### Requirement
Provide again, from the entries below, every line from the one containing "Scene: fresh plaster" through the one containing "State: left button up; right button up", exactly as written, and no other line.

### Data records
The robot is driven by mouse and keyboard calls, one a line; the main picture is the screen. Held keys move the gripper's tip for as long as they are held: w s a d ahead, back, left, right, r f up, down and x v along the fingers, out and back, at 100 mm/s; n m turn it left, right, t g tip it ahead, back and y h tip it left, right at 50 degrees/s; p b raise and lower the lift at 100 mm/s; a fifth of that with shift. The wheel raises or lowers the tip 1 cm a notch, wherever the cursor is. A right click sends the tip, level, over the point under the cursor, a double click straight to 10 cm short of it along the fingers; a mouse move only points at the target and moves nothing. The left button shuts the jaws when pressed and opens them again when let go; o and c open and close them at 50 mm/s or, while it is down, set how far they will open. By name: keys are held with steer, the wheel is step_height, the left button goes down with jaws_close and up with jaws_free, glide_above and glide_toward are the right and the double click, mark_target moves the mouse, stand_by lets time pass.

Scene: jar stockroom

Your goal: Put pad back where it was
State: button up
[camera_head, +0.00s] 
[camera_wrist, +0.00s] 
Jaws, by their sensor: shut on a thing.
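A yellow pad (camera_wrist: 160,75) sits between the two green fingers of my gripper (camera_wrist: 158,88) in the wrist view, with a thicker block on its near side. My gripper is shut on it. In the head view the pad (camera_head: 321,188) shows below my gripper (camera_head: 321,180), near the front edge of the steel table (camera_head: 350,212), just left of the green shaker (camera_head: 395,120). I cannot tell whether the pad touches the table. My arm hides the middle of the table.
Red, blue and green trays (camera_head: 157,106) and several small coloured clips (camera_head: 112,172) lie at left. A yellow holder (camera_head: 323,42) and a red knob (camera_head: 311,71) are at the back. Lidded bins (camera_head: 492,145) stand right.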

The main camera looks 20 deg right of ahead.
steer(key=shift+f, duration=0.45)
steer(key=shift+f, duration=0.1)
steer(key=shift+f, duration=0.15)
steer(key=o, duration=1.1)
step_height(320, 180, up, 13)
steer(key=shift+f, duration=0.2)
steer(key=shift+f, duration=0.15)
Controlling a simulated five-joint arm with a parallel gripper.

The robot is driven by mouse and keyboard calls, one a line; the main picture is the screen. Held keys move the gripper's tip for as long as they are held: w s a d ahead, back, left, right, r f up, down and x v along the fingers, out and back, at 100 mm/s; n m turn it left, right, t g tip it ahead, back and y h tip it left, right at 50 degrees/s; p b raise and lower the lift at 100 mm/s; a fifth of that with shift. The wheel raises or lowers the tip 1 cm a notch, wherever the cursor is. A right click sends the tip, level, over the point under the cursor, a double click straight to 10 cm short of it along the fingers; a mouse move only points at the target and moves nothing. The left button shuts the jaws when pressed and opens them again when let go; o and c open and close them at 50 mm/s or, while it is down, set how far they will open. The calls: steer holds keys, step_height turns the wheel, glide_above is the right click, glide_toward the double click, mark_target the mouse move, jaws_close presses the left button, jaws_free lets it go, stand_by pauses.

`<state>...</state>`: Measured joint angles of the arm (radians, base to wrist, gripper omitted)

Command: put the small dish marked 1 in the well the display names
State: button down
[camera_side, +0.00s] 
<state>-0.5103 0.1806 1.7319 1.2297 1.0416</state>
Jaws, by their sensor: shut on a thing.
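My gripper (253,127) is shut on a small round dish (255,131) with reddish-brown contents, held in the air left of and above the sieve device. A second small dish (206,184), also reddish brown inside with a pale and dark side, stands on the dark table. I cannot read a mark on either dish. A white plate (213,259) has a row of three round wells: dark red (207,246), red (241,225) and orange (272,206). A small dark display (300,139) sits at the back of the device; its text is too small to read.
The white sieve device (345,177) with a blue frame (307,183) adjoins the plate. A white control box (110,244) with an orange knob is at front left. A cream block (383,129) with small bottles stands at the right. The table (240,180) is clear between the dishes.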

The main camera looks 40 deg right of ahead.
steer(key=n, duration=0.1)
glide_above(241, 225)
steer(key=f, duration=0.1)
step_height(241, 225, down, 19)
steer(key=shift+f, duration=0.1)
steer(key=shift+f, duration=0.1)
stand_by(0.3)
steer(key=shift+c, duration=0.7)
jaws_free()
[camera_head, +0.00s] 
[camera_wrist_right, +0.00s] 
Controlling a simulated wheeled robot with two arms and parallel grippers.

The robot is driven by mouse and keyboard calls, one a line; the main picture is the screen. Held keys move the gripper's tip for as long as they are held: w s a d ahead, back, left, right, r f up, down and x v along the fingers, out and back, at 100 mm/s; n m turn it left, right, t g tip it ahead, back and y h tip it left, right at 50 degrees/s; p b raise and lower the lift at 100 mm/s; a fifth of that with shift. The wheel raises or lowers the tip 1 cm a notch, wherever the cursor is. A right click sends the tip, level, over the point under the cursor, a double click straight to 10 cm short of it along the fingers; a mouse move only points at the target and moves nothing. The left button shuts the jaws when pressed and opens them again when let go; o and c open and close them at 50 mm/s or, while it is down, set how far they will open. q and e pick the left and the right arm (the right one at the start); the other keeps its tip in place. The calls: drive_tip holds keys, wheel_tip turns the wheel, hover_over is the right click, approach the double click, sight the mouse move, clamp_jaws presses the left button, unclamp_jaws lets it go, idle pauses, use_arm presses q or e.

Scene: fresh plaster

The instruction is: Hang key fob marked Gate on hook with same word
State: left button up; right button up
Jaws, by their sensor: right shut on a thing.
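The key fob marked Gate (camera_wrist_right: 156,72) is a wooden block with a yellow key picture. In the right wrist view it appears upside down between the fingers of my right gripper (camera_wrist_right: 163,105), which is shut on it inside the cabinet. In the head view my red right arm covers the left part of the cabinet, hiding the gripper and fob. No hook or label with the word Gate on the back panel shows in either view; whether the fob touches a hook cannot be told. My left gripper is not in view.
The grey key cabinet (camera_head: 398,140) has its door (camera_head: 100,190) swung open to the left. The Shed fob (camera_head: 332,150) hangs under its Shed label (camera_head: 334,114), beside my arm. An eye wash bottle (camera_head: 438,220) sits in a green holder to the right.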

### The completed task
Scene: fresh plaster

The instruction is: Hang key fob marked Gate on hook with same word
State: left button up; right button up

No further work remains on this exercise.